The key of the algorithm is the hash function. If the hash function need time m to compute, then it is still \(O(mn)\). If the collision happens often, then even if hash matches, we still need to verify.

Key point is to select a hast function, such that hash(i,i+m-1) can be computed by hash(i-1,i+m-2).

If add all characters' ASCII together, collision is often.

The used hash function is: select a large prime as base, 101 for example. Hash value is:

\begin{equation} hash("abc") = ASCII('a')*101^2 + ASCII('b')*101^1 + ASCII('c')*101^0 \end{equation}

Rabin-Karp is not so good for single string match because the worst case is \(O(mn)\), but it is the algorithm of choice for multiple pattern search.
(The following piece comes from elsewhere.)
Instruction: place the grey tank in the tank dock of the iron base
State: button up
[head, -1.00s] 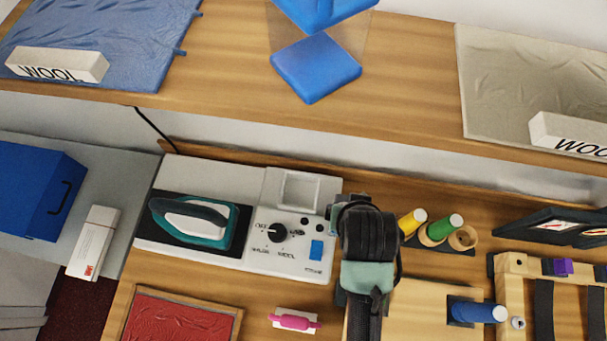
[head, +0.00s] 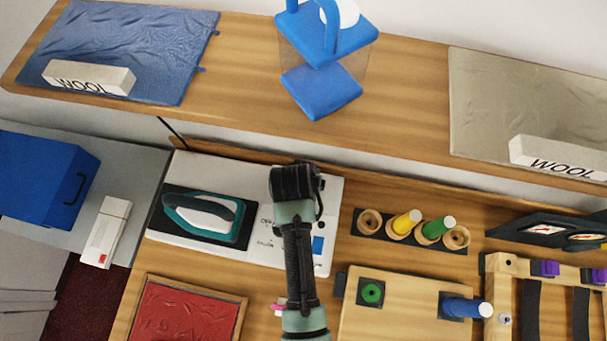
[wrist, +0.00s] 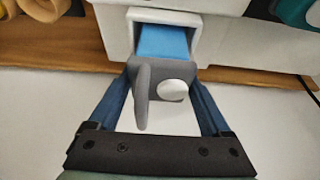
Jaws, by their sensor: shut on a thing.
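In the wrist view my gripper (wrist: 160,78) is shut on the grey tank (wrist: 143,85), which has a raised grey fin and a round white cap. The tank is at the mouth of the tank dock (wrist: 198,38), a white square-rimmed recess. A blue face shows inside the dock; I cannot tell if it belongs to the tank, nor how deep the tank sits. In the head view the white iron base (head: 325,255) carries the teal iron (head: 205,215).
Right of the base stand a spool holder with yellow (head: 404,223) and green (head: 438,229) spools and a wooden board (head: 400,305). A red fabric tray (head: 190,318) lies in front. A shelf (head: 400,95) runs behind, bearing a blue stand (head: 318,92).

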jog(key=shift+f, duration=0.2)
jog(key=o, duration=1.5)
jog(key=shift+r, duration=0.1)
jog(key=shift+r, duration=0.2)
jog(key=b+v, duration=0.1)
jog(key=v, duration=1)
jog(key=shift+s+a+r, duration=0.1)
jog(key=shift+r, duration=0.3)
K patterns, in a large string s, find any one of the K patterns.

12.4.3.1 Rolling Hash
  1. Rabin-Karp rolling hash
  2. Cyclic Polynomial (Buzhash)

    s(a) means shift a left.

    \begin{equation} H=s^{k-1}(h(c_1)) \oplus s^{k-2}(h(c_2)) \oplus \ldots \oplus s(h(c_{k-1})) \oplus h(c_k) \end{equation}

    h is a tabulation hashing.

    To remove \(c_1\) and add \(c_{k+1}\):

    \begin{equation} H = s(H) \oplus s^k(h(c_1)) \oplus h(c_{k+1}) \end{equation}
12.4.3.2 Tabulation hashing

input key is p bits, output is q bits. choose a r less then p, and \(t=\lceil p/r \rceil\).

view a key as t r-bit numbers. Use a lookup table filled with random values to compute hash value for each of t numbers. Xor them together.

The choice of r should be made in such a way that this table is not too large, so that it fits into the computer's cache memory.